Mon grand-père est décédé en février 2017. Je l’ai photographié une dernière fois, nous avons échangé nos ultimes regards complices en silence. Il me manque, même si je ne partageais pas autant de temps avec lui que d’autres membres de ma famille. Notre lien était différent, plus instinctif. Et c’est ce lien qui revit quand je m’isole en nature. Comme lui, j’ai la chance d’avoir un refuge loin de la ville, le chalet de mes parents, une maison bicentenaire située dans les Cantons-de-l’Est où j’ai passé toutes les fins de semaine de mon enfance. Je m’y rends le plus souvent possible : c’est la seule façon pour moi de m’assurer un équilibre mental.

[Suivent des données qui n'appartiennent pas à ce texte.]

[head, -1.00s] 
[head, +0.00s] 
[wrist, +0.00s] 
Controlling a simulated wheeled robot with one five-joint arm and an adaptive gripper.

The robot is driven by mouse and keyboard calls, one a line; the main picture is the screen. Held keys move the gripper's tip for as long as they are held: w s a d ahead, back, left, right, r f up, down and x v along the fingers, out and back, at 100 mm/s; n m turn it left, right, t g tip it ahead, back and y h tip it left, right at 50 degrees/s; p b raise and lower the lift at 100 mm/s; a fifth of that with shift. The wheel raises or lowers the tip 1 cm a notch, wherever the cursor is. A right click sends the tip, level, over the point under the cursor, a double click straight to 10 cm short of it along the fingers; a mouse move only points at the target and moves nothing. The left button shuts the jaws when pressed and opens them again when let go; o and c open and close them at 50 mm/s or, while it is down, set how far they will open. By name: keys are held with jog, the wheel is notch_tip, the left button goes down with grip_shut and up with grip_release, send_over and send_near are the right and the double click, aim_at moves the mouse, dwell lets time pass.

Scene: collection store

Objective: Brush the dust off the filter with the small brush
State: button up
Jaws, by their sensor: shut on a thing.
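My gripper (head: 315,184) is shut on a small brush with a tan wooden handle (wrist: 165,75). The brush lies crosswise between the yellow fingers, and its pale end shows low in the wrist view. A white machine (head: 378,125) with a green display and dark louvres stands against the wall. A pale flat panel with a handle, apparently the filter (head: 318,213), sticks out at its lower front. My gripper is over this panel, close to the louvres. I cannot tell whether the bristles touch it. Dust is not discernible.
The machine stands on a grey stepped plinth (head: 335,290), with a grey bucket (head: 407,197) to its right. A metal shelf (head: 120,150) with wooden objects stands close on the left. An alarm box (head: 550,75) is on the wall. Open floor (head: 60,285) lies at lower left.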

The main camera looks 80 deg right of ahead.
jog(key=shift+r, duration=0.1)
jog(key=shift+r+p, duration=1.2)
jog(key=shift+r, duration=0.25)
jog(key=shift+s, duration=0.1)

Là-bas, je retrouve mon grand-père dans les petits gestes que je pose et les habitudes que j’entretiens : bucher du bois, observer les oiseaux, allumer et ravitailler le feu de foyer, marcher en solitaire dans la forêt. Mais depuis sa mort, j’ai envie de poser des actions plus concrètes encore pour honorer sa mémoire. Je suis maintenant détenteur d’un permis de chasse. Le seul problème, c’est que quand j’aperçois des lièvres ou des chevreuils, j’ai de la difficulté à réprimer l’envie de les flatter. Je ne sais pas si je serai capable de les chasser un jour, mais je ne pense pas que Pit m’en tiendrait rigueur. Après tout, la chasse était pour lui un témoignage de son amour pour la nature. Cet amour, c’est ce qui nous rapproche le plus, et c’est tout ce qui importe, finalement.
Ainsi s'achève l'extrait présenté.